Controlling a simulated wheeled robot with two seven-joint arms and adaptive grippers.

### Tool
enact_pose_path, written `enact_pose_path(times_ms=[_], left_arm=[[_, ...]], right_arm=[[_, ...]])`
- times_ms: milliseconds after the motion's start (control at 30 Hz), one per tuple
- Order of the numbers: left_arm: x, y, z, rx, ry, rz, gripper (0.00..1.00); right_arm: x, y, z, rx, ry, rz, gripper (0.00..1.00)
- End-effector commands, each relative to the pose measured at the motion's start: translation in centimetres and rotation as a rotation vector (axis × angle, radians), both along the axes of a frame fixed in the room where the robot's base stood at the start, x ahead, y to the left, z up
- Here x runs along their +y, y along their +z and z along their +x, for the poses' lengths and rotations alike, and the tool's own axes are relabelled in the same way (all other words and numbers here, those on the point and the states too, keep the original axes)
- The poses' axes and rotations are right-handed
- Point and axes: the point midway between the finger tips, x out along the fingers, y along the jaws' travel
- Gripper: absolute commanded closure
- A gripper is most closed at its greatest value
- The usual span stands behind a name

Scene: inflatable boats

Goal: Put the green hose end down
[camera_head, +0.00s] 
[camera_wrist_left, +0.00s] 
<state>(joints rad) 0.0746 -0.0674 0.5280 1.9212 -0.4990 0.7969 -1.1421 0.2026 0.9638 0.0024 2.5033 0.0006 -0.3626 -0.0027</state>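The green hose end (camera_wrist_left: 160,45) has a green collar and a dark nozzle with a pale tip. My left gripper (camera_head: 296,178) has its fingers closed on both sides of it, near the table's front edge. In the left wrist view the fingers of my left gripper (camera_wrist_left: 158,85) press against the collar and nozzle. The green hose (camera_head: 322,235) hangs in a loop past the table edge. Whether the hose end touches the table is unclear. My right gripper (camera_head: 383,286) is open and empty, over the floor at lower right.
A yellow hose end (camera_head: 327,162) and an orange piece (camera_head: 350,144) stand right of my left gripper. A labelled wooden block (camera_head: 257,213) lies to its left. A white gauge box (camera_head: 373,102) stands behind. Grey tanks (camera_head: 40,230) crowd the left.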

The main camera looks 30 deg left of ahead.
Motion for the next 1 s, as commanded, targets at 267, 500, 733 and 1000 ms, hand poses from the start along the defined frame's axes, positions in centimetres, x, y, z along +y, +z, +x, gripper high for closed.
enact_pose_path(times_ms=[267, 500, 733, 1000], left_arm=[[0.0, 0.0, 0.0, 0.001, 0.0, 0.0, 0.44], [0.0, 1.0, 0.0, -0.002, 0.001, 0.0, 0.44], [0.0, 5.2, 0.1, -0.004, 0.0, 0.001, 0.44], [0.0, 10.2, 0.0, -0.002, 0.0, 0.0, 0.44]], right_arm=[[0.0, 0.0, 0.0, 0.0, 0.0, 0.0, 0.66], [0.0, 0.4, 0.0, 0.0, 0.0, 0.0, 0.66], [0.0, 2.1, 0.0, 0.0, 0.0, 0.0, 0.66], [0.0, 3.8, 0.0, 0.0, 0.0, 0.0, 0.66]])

=======

### The exercise
Check each line of the data above for the string "rotations", then report how many lines have it, with no other words.

### Solution for this task
2